One way of growing is by using what the Notre Dame report defines as “madrinas,” which translates to “godmothers” — Latina moms who can provide a personal connection and help guide Latino families through the system. The school already has the beginnings of a informal Madrinas program in Estela Rangel, a bilingual secretary who was among those who made the move from Assumption-Guadalupe.

Sepich said Rangel helps provide translations for families. About 80 percent of the weekly information folders the school sends home to its 130 families are in Spanish.

Corpora said Catholic schools need to get better at working with students who are just learning English. That doesn’t mean every teacher has to become bilingual, as some fear. It does, however, take preparation and instruction.

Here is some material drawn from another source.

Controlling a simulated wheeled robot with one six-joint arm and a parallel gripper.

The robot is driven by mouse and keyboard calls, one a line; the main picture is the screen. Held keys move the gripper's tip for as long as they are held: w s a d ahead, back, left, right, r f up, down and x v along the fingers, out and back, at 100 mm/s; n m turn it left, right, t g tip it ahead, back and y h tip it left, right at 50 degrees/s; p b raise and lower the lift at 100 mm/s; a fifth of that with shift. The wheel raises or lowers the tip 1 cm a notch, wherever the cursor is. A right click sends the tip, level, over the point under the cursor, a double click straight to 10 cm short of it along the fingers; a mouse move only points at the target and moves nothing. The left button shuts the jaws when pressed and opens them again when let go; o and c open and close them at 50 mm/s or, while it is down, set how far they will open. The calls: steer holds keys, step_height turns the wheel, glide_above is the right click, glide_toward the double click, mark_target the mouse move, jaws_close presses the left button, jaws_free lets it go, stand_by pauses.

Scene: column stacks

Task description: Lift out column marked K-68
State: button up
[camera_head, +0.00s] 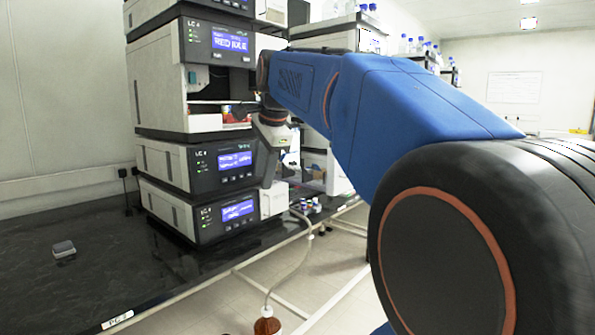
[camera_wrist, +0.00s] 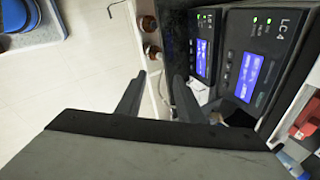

“It’s just learning how to work with kids whose first language is not English,” he said.

Sepich, 32, said Sts. Peter and Paul has adopted the leveled literacy intervention program used by the Omaha school district and many others with large numbers of English language learners. He and other staff members have consulted with ELL program leaders in OPS and visited nearby Spring Lake Magnet Center to see it at work.

Sts. Peter and Paul’s first-grade teacher already has an ELL endorsement, and Davis will seek the certification this summer. Sepich said the school also hopes to hire another resource teacher so Davis can focus on students in pre-kindergarten and primary grades. The goal is to have youngsters reading at grade level by third grade.

But in many ways, he said, the mission really hasn’t changed since the days of those earlier settlers. “The Catholic church has always been that glue for a lot of immigrants.”